Chugach Front Range, AK Photo: Joe Connolly (@chugachpeaksphotography)
We decide to give the Chugach Front Range a go–the mountains that watch over Anchorage but are so rarely in good condition to be skied because of the high winds that characterize the local weather pattern. Today, though, the forecast is partly cloudy with manageable winds of only a few miles per hour. We skin out from the Glen Alps trailhead with no particular plan–just the day open ahead of us and all the gear we need for whatever kind of spring mission we could get into.
This approach has been something I’m testing out–going into the day with an open mind and a buffet of options rather than rigid objectives and narrow expectations. We skin up Little O’Malley gully and gain the ridge, looking toward False Peak, a prominence to the east. It’s something I’ve skied several times already, but today it looks tantalizingly filled in and untouched.

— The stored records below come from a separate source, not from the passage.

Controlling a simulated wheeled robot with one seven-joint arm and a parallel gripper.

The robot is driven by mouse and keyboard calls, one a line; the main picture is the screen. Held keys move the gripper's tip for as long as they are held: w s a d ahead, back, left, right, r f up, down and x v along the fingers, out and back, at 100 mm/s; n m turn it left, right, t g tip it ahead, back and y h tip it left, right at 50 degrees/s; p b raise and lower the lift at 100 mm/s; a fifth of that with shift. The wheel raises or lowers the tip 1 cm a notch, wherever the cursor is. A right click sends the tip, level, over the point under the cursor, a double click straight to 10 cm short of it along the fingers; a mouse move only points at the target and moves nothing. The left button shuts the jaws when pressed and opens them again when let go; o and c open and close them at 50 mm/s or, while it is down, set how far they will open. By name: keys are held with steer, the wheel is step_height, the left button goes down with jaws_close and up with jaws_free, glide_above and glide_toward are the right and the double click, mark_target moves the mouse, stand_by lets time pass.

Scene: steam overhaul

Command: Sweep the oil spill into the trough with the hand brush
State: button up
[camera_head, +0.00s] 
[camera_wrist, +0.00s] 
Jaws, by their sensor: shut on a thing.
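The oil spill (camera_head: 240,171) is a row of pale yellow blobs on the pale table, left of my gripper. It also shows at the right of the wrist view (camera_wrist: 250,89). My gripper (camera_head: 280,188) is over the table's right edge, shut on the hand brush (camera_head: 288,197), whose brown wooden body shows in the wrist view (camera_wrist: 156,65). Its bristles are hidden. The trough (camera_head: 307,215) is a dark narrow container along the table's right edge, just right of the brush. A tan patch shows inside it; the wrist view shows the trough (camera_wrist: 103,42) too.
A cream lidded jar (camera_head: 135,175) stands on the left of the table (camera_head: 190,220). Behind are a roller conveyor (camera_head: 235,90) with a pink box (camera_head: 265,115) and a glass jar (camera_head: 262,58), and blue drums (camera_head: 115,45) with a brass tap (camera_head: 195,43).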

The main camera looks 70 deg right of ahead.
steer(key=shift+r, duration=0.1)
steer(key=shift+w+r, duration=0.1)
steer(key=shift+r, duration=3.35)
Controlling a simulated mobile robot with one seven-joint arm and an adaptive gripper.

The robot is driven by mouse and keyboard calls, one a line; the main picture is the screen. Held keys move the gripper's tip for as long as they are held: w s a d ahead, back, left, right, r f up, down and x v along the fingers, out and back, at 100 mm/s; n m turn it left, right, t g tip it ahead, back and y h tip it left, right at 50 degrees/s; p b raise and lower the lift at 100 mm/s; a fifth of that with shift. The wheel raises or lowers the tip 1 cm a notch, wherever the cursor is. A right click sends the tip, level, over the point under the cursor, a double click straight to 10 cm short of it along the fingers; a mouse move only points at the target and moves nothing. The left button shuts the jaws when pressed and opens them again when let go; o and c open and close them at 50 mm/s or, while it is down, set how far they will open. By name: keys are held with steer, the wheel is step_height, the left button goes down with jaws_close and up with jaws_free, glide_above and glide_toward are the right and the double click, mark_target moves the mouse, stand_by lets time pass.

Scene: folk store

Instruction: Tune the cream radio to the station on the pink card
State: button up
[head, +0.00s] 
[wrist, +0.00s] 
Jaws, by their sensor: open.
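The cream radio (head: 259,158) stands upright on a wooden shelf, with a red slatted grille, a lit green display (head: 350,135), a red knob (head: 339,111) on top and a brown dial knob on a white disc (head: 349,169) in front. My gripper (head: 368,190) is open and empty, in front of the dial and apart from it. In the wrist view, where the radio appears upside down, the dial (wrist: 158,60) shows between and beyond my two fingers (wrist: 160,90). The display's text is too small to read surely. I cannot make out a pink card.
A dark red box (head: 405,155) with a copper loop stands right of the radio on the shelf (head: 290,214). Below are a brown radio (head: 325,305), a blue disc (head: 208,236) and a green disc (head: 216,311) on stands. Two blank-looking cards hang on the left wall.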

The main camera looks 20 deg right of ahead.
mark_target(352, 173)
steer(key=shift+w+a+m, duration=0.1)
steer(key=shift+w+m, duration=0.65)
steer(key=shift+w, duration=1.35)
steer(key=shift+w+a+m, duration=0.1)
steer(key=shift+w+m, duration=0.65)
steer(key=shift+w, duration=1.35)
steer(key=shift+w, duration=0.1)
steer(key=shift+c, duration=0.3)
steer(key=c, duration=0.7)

The sun is poking through the clouds, I’m with two of my most trusted ski partners, and my body feels healthy and strong. When I focus on that, there’s less space to ruminate on what other people are out doing today, or feel bummed about the fact that I’ve already skied this line. It feels nice to thoughtfully navigate through the rocky outcroppings along the ridge and feel the sun on my cheeks and laugh with my people.
We arrive at the notch beneath the summit block and start to transition. Before my brain can be flooded with how many miles I’ll upload to Strava, or the pictures I’ll post to Instagram, or what everyone else might be doing today, I simply take in the expanse of white below me, and feel excited to arc a few turns across the landscape. Stay here, I will myself, knowing that remaining in this mental place of the simple joy brought on by movement is the key to all of this.
I click into my bindings, and quiet my mind. Sun glinting in the sky, rock walls towering up above me, soft snow beneath my skis, breeze on my face. I stay there, letting everything else fall away, and drop in.
Chugach Front Range, AK Photo: Joe Connolly (@chugachpeaksphotography)
Carolyn is a teacher, writer, and sufferfest afficionado based in Anchorage, Alaska.